The contention that the individual mandate wouldn't stir up considerable controversy, especially in a country that treasures individual freedoms, is simply dishonest (Tennant par. 1-3). President Obama's comparison of the individual mandate with state laws requiring drivers who license cars to purchase auto insurance seems reasonable on the surface, but a more detailed comparison can't withstand the scrutiny. Auto insurers can choose to refuse coverage to bad drivers or charge exorbitant rates, and no one is required to own and license an automobile. In contrast, all non-exempt citizens will be required to purchase qualified health coverage or pay a penalty. The option of not participating isn't available under ACA. For this reason, the ACA has been a lightning rod for lawsuits since the day it was signed.
It therefore should come as no surprise that close to 30 lawsuits have been filed in federal courts challenging the constitutionality of the ACA since its inception 19 months ago (Stolzfus and Hall 1). Although most have been dismissed for lack of 'standing', a legal term used to denote whether the court has sufficient jurisdiction to hear a case, a few have gained traction in lower federal courts by individuals who claim current harm or that the provision is invalid on its face. Such issues will likely be decided by the U.S. Supreme Court.
Federal Court Structure
Individual claims of harm or injury due to an unconstitutional law are typically filed in the nearest district federal court, of which there are 94 in the United States. A district judge may decide the plaintiff has no standing and dismiss the case on those grounds or for other reasons, otherwise a hearing will be held. If the plaintiff dislikes the outcome they can appeal the decision to the relevant circuit court, of which there are 12. Should the appeal process produce an unfavorable outcome for the plaintiff, they then have the option of appealing (writ of certiorari) the decision to U.S. Supreme Court. The Supreme Court then decides whether to hear the case, which rarely happens, so lower court decisions are usually final.
The Search for Standing
States have had a hard time proving they have standing to challenge the ACA individual mandate provision. In Virginia v. Sebelius the 4th Circuit dismissed Virginia's claim because the ACA provision only affects individuals, not states (Stolzfus and Hall 2). These types of challenges will likely not be heard by the U.S. Supreme Court because it is considered settled jurisprudence that states can't sue on behalf of their citizens to protect them from federal law.
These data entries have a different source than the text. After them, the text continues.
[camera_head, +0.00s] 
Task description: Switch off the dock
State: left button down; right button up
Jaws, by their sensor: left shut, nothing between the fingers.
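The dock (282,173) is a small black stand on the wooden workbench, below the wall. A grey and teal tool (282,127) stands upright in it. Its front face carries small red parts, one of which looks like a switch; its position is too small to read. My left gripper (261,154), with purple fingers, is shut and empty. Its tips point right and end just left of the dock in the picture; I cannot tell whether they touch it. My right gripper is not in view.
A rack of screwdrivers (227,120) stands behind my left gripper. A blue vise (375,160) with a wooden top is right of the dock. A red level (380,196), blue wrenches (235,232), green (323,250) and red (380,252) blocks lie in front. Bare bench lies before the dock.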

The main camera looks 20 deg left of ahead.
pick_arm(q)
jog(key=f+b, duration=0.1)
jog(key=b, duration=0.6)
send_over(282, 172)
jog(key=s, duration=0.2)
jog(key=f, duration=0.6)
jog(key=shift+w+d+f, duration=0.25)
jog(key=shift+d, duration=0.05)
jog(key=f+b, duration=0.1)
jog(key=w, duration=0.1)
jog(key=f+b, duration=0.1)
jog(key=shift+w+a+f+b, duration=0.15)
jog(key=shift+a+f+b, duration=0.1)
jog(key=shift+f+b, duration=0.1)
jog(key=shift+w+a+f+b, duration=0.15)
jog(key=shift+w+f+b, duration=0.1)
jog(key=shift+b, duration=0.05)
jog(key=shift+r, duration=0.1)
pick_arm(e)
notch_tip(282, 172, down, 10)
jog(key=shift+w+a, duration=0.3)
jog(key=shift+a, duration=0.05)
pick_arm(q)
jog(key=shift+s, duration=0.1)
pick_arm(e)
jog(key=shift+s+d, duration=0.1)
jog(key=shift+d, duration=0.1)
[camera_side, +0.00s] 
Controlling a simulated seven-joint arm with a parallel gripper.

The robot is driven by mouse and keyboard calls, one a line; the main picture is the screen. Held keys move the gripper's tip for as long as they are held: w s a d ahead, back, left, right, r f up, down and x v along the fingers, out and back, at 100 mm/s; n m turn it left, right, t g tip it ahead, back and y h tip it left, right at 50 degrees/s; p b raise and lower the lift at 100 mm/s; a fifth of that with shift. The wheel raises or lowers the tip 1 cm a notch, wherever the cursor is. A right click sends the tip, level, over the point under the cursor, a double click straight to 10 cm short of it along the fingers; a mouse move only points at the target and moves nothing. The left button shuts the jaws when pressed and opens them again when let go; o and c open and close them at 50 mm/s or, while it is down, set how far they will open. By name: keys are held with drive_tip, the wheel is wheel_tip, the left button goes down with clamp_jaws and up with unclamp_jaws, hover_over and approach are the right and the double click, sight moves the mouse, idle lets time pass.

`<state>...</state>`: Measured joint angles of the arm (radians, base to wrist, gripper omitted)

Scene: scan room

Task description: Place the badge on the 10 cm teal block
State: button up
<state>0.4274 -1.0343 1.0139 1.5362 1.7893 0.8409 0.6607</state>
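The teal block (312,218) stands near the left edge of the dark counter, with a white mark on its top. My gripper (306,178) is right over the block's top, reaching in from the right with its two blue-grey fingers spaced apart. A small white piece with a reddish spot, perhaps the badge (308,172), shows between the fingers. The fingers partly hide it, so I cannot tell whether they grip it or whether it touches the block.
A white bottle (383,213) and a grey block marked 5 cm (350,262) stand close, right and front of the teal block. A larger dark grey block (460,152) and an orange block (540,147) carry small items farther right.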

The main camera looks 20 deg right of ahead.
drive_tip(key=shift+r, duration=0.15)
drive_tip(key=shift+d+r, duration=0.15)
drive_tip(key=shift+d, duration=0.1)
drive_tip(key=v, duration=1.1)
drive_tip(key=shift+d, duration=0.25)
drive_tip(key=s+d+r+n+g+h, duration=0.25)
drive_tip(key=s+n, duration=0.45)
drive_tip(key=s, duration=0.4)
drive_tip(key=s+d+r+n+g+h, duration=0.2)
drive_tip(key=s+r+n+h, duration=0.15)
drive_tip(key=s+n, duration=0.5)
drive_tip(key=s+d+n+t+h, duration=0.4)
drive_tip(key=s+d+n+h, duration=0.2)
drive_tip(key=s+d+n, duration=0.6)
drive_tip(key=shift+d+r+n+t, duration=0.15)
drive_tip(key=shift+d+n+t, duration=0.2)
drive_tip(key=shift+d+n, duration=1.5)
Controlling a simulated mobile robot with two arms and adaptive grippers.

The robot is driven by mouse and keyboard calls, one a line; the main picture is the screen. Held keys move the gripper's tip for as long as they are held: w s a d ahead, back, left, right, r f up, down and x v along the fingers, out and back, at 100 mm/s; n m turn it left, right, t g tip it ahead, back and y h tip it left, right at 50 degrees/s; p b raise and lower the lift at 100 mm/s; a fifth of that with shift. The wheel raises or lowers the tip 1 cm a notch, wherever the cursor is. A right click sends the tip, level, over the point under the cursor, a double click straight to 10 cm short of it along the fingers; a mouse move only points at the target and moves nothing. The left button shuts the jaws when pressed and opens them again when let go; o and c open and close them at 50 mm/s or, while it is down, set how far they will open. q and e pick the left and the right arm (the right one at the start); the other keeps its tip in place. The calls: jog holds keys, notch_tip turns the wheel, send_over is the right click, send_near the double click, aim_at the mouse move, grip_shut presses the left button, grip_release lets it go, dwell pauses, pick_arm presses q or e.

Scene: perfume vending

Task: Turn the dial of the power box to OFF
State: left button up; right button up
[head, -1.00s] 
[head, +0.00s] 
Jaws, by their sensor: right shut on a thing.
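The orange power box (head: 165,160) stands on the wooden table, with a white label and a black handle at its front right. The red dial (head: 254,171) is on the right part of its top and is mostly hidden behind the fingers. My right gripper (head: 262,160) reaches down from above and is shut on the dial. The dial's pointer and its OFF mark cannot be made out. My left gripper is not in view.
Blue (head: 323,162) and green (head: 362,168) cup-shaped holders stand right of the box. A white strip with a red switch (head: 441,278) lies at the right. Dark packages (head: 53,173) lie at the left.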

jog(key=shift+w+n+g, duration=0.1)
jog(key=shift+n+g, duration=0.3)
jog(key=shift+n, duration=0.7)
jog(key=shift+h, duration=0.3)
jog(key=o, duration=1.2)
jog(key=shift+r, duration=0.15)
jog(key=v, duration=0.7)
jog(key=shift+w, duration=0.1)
Another issue is the concept of 'ripeness', a term used to describe whether a plaintiff is jumping the gun by attempting to claim harm before harm has been incurred (Stolzfus and Hall 2). Courts have traditionally been reluctant to hear such cases, but some of the ACA challenges have bypassed this hurdle by claiming the individual mandate provision is invalid 'on its face'.
Concerns about the ripeness of ACA challenges by individuals may also fall under the jurisdiction of the Internal Revenue Service, since this is the agency charged with collecting the opt-out fee (Stolzfus and Hall 2-3). Depending on how this fee is defined, whether it is a penalty, tax, or something else, may determine whether the Anti-Injunction Act (AIA) applies. The AIA is relevant because it contains a ripeness provision that prevents courts from getting involved in suits designed to forestall tax collection before any attempt to collect a tax has been made. In Liberty University v. Geithner the 4th Circuit Court was divided over this issue. In a separate case the 6th Circuit declared it a penalty and therefore not a tax. The D.C. Circuit is currently hearing arguments over this issue in Seven-Sky v. Holder. Whether the ripeness provision of AIA applies may be an issue the U.S. Supreme Court will take under consideration.
Commerce Clause
The ACA was enacted by Congress under the Commerce Clause (article I, section 8, clause 3) and the Necessary and Proper Clause (article I, section 8, clause 18) of the Constitution, thereby giving Congress the authority to impose the individual mandate on all non-exempt Americans (Huhn 140-141). If the individual mandate is declared unconstitutional because the Supreme Court decides the Commerce Clause is insufficient to give Congress such authority, then the primary 'funding' source for many of the other provisions in the ACA will disappear and the Act will fail.
From Congresses' point-of-view the Commerce Clause gives them the authority to impose a penalty for not purchasing qualified health insurance because any activities that have an impact on interstate commerce fall under their jurisdiction (Ittleman par. 2). No one questions that the health insurance industry qualifies as interstate commerce, but past court decisions have always given citizens a way to avoid falling under Congressional regulation in such matters.
In the landmark case Wickard v. Filburn, a farmer (Filburn) wanted to grow some wheat for his own consumption and believed it was none of the government's business (Ittelman par. 3). Congress and the courts disagreed, because if everyone decided to grow their own wheat it would have a dramatic impact on the wheat market nationally. A similar outcome occurred when a farmer felt Congress had no jurisdiction over his growing marijuana for personal use (Ittleman par. 4).